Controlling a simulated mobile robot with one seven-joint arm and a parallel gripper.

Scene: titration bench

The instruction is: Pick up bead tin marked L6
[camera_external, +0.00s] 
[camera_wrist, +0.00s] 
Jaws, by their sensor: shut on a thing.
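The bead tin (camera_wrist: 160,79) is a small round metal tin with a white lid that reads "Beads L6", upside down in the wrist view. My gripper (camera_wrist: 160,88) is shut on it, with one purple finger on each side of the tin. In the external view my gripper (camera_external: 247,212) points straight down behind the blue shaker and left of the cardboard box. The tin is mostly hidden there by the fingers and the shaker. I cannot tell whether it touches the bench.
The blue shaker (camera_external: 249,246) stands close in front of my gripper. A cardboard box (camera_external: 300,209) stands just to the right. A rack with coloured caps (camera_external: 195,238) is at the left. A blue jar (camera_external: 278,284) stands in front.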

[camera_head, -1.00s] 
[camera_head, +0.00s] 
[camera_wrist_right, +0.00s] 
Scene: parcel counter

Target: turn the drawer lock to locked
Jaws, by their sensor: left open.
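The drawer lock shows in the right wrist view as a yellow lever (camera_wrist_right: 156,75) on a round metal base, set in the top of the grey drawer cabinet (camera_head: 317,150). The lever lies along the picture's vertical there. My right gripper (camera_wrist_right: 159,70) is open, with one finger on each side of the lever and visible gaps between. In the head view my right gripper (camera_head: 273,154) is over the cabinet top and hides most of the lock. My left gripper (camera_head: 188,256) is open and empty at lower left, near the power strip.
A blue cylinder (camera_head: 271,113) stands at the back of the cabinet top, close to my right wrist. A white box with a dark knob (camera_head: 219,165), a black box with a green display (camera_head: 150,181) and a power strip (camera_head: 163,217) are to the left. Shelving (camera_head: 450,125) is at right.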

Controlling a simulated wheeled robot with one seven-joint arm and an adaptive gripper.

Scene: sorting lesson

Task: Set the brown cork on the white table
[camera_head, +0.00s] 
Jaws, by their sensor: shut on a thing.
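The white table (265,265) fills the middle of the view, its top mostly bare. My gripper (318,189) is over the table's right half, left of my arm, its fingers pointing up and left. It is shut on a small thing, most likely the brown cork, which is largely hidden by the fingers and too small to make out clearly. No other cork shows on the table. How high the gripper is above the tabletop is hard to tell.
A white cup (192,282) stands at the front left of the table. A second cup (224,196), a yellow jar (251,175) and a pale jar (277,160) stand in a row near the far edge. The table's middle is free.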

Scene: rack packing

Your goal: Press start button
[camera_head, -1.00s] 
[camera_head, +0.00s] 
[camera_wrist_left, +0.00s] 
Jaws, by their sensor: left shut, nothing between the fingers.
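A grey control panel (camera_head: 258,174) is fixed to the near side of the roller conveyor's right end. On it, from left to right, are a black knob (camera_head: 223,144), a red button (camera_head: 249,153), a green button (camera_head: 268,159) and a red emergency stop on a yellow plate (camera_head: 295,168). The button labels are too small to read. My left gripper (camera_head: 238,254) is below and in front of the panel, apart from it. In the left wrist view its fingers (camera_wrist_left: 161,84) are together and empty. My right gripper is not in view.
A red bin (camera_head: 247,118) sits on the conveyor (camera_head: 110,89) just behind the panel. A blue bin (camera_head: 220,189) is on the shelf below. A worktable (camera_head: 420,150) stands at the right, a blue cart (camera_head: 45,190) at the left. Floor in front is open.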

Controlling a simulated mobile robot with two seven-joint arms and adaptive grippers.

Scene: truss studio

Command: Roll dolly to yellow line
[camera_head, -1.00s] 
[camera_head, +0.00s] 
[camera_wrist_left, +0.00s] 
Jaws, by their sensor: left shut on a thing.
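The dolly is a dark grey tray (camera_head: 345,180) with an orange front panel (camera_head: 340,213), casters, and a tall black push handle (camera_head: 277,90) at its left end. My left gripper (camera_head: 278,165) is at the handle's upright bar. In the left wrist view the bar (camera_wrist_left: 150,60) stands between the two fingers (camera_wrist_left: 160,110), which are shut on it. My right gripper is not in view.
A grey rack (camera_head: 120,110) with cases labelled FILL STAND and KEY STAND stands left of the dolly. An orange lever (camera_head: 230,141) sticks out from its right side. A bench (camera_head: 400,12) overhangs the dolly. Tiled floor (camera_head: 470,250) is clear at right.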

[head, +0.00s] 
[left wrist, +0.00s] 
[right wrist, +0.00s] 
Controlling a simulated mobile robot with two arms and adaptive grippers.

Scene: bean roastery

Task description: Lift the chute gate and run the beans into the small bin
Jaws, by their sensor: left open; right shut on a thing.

- _Written problem_: Give back the whole listing, word for word.

- _Answer to the problem_:
Controlling a simulated mobile robot with one seven-joint arm and a parallel gripper.

Scene: titration bench

The instruction is: Pick up bead tin marked L6
[camera_external, +0.00s] 
[camera_wrist, +0.00s] 
Jaws, by their sensor: shut on a thing.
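The bead tin (camera_wrist: 160,79) is a small round metal tin with a white lid that reads "Beads L6", upside down in the wrist view. My gripper (camera_wrist: 160,88) is shut on it, with one purple finger on each side of the tin. In the external view my gripper (camera_external: 247,212) points straight down behind the blue shaker and left of the cardboard box. The tin is mostly hidden there by the fingers and the shaker. I cannot tell whether it touches the bench.
The blue shaker (camera_external: 249,246) stands close in front of my gripper. A cardboard box (camera_external: 300,209) stands just to the right. A rack with coloured caps (camera_external: 195,238) is at the left. A blue jar (camera_external: 278,284) stands in front.

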[camera_head, -1.00s] 
[camera_head, +0.00s] 
[camera_wrist_right, +0.00s] 
Scene: parcel counter

Target: turn the drawer lock to locked
Jaws, by their sensor: left open.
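The drawer lock shows in the right wrist view as a yellow lever (camera_wrist_right: 156,75) on a round metal base, set in the top of the grey drawer cabinet (camera_head: 317,150). The lever lies along the picture's vertical there. My right gripper (camera_wrist_right: 159,70) is open, with one finger on each side of the lever and visible gaps between. In the head view my right gripper (camera_head: 273,154) is over the cabinet top and hides most of the lock. My left gripper (camera_head: 188,256) is open and empty at lower left, near the power strip.
A blue cylinder (camera_head: 271,113) stands at the back of the cabinet top, close to my right wrist. A white box with a dark knob (camera_head: 219,165), a black box with a green display (camera_head: 150,181) and a power strip (camera_head: 163,217) are to the left. Shelving (camera_head: 450,125) is at right.

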Controlling a simulated wheeled robot with one seven-joint arm and an adaptive gripper.

Scene: sorting lesson

Task: Set the brown cork on the white table
[camera_head, +0.00s] 
Jaws, by their sensor: shut on a thing.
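The white table (265,265) fills the middle of the view, its top mostly bare. My gripper (318,189) is over the table's right half, left of my arm, its fingers pointing up and left. It is shut on a small thing, most likely the brown cork, which is largely hidden by the fingers and too small to make out clearly. No other cork shows on the table. How high the gripper is above the tabletop is hard to tell.
A white cup (192,282) stands at the front left of the table. A second cup (224,196), a yellow jar (251,175) and a pale jar (277,160) stand in a row near the far edge. The table's middle is free.

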Scene: rack packing

Your goal: Press start button
[camera_head, -1.00s] 
[camera_head, +0.00s] 
[camera_wrist_left, +0.00s] 
Jaws, by their sensor: left shut, nothing between the fingers.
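A grey control panel (camera_head: 258,174) is fixed to the near side of the roller conveyor's right end. On it, from left to right, are a black knob (camera_head: 223,144), a red button (camera_head: 249,153), a green button (camera_head: 268,159) and a red emergency stop on a yellow plate (camera_head: 295,168). The button labels are too small to read. My left gripper (camera_head: 238,254) is below and in front of the panel, apart from it. In the left wrist view its fingers (camera_wrist_left: 161,84) are together and empty. My right gripper is not in view.
A red bin (camera_head: 247,118) sits on the conveyor (camera_head: 110,89) just behind the panel. A blue bin (camera_head: 220,189) is on the shelf below. A worktable (camera_head: 420,150) stands at the right, a blue cart (camera_head: 45,190) at the left. Floor in front is open.

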Controlling a simulated mobile robot with two seven-joint arms and adaptive grippers.

Scene: truss studio

Command: Roll dolly to yellow line
[camera_head, -1.00s] 
[camera_head, +0.00s] 
[camera_wrist_left, +0.00s] 
Jaws, by their sensor: left shut on a thing.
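The dolly is a dark grey tray (camera_head: 345,180) with an orange front panel (camera_head: 340,213), casters, and a tall black push handle (camera_head: 277,90) at its left end. My left gripper (camera_head: 278,165) is at the handle's upright bar. In the left wrist view the bar (camera_wrist_left: 150,60) stands between the two fingers (camera_wrist_left: 160,110), which are shut on it. My right gripper is not in view.
A grey rack (camera_head: 120,110) with cases labelled FILL STAND and KEY STAND stands left of the dolly. An orange lever (camera_head: 230,141) sticks out from its right side. A bench (camera_head: 400,12) overhangs the dolly. Tiled floor (camera_head: 470,250) is clear at right.

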[head, +0.00s] 
[left wrist, +0.00s] 
[right wrist, +0.00s] 
Controlling a simulated mobile robot with two arms and adaptive grippers.

Scene: bean roastery

Task description: Lift the chute gate and run the beans into the small bin
Jaws, by their sensor: left open; right shut on a thing.

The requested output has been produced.